The operational test design, or shot matrix, in the Test and Evaluation Master Plan (see Table 2-1) lists eight test events that vary according to such factors as range of engagement, target location error, logic of targeting software, type of tank formation, aimpoint, time of day, tank speed and spacing, and threat environment. Three levels are specified for the range of engagement: near minimum, near maximum, and a medium range specified as either “2/3s” or “ROC,” the required operational capability. Target location error has two levels: median and one standard deviation (“1 sigma ”) above the median level. (The distinction between centralized and decentralized is unimportant in this context.) The logic of targeting software (primary vs. alternate) and type of tank formation (linear vs. dispersed) are combined into a single, two-level factor. Aimpoint distance is either short or long, and aimpoint direction is either left or right. The aimpoint factors are not expected to be important in affecting system performance. (The payload inventory is also unimportant in this context.) Tanks are expected to travel at lower speeds and in denser formations during night operations; therefore, tank speed and spacing are combined with time of day into a single two-level factor (day vs. night). Three different threat environments are possible: benign, Level 1, and Level 2 (most severe).
Clearly, in view of the limited sample size, many potentially influential factors are not represented in the shot matrix.
One approach to operational testing for the ATACMS/BAT system would be to design a large fractional factorial experiment for those factors thought to have the greatest influence on the system performance.
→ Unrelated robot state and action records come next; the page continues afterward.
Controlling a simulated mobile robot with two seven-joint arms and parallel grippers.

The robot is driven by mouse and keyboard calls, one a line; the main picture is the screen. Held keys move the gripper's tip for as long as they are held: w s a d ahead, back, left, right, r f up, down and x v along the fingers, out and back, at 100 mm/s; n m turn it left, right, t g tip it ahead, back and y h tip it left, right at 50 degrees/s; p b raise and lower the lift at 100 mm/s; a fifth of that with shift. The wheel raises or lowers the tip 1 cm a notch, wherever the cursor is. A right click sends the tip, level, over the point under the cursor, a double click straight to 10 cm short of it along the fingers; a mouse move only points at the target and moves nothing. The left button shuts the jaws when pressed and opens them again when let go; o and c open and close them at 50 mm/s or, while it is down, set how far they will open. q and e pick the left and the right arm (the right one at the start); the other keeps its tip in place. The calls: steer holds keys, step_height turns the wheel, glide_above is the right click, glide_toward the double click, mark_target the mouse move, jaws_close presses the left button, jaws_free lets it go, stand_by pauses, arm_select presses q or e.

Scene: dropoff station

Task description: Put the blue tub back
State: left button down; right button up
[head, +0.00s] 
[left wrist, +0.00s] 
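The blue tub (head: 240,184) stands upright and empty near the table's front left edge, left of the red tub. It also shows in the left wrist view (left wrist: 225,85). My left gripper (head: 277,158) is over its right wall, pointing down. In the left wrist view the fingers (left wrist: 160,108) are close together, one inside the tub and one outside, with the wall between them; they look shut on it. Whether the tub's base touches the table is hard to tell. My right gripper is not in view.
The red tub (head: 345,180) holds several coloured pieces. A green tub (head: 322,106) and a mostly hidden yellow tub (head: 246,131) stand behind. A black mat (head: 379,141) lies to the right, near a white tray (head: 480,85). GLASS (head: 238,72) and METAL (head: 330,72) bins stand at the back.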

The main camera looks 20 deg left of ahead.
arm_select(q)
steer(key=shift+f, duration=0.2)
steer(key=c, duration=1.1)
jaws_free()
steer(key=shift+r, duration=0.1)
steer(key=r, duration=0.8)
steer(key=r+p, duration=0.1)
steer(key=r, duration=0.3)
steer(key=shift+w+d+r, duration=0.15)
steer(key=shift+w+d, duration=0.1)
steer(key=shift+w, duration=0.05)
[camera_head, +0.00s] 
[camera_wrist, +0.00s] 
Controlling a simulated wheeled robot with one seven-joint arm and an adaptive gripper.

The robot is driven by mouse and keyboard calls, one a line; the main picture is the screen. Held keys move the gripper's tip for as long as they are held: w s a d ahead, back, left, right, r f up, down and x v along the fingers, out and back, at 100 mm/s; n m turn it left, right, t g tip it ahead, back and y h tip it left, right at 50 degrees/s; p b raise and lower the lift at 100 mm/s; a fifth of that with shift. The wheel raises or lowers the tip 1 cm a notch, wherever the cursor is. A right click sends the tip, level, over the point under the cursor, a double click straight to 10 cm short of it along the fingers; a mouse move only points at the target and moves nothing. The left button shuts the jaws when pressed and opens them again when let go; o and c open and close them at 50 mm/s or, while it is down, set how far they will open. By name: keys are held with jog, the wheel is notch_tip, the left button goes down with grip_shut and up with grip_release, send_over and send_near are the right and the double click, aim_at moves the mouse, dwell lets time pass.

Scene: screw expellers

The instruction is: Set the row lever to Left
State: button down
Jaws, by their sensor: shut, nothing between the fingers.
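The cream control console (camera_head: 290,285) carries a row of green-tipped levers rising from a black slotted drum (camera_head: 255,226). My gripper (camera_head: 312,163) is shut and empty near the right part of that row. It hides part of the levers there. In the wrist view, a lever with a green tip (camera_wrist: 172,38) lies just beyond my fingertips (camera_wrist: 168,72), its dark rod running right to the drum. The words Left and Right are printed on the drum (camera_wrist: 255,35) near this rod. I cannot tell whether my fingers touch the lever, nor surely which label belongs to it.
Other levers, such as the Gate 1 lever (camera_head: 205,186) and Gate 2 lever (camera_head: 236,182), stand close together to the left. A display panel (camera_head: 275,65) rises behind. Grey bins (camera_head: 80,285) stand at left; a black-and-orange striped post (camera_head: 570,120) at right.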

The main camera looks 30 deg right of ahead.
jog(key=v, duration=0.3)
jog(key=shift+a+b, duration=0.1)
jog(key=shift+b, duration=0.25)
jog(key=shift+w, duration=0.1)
The number of effective replications can be increased if the assumption that all of the included design factors are influential turns out to be incorrect. Assuming that the aimpoint factors are inactive, a complete factorial experiment for the ATACMS/BAT system would require 23 × 32 = 72 design points. However, fractional factorial designs with two- and three-level factors could provide much information while using substantially fewer replications than a complete factorial design. Of course, these designs are less useful when higher-order interactions among factors are significant. (For a further discussion of factorial designs, see Appendix B, as well as Box and Hunter, 1961.)
Another complication is that environment (or scenario) is a factor with more than two settings (levels). In the extreme, the ATACMS/BAT operational test results might be regarded as samples from several different populations representing test results from each environment. Since it will not be possible to evaluate the test in several unrelated settings, some consolidation of scenarios is needed. It is necessary to understand how to consolidate scenarios by identifying the underlying physical characteristics that have an impact on the performance measures, and to relate the performance of the system, possibly through use of a parametric model, to the underlying characteristics of those environments. This is essentially the issue discussed in Appendix C.
While the above fractional factorial approach has advantages with respect to understanding system performance equally in each scenario, we can see some benefits of the current OPTEC approach if we assume that the majority of interest is focused on the “central” scenario, or the scenario of most interest. In the current OPTEC approach, the largest number of test units are allocated to this scenario, while the others are used to study one-factor-at-a-time perturbations around this scenario, such as going from day to night or from linear to dispersed formation. This approach could be well suited to gathering information on such issues while not losing too much efficiency at the scenario of most interest. And if it turns out that changing one or more factors has no effect, the information from these settings can be pooled to gain further efficiency at the scenario of most interest.